EXERCISE OBJECTIVE → Copy each line that has the string "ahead" somewhere in it.

DATASET CONTENT →
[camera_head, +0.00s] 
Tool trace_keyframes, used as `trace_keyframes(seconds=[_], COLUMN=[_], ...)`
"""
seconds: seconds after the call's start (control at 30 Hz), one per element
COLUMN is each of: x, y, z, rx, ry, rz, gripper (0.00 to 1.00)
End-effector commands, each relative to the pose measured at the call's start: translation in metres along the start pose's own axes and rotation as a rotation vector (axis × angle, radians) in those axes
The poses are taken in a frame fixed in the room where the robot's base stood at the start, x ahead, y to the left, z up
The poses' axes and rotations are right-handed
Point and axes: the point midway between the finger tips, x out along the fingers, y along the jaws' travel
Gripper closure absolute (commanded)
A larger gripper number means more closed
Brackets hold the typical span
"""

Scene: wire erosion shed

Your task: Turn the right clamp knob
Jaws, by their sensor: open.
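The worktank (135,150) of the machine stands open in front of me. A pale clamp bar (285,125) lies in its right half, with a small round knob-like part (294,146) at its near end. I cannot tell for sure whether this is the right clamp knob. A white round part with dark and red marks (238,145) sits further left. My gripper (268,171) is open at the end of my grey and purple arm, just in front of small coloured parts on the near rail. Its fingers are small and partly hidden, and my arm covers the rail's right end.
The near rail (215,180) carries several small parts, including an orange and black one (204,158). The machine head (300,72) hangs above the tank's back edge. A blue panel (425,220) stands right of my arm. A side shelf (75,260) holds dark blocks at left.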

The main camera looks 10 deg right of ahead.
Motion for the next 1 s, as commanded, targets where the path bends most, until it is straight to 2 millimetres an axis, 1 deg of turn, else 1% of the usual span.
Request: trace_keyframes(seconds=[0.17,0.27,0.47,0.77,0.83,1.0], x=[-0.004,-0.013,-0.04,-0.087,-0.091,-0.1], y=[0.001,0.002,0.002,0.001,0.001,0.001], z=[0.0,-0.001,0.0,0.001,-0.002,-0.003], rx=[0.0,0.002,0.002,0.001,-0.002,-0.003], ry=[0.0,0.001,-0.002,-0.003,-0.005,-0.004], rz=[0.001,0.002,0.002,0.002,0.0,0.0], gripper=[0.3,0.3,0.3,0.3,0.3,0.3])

EXERCISE SOLUTION →
The poses are taken in a frame fixed in the room where the robot's base stood at the start, x ahead, y to the left, z up
The main camera looks 10 deg right of ahead.

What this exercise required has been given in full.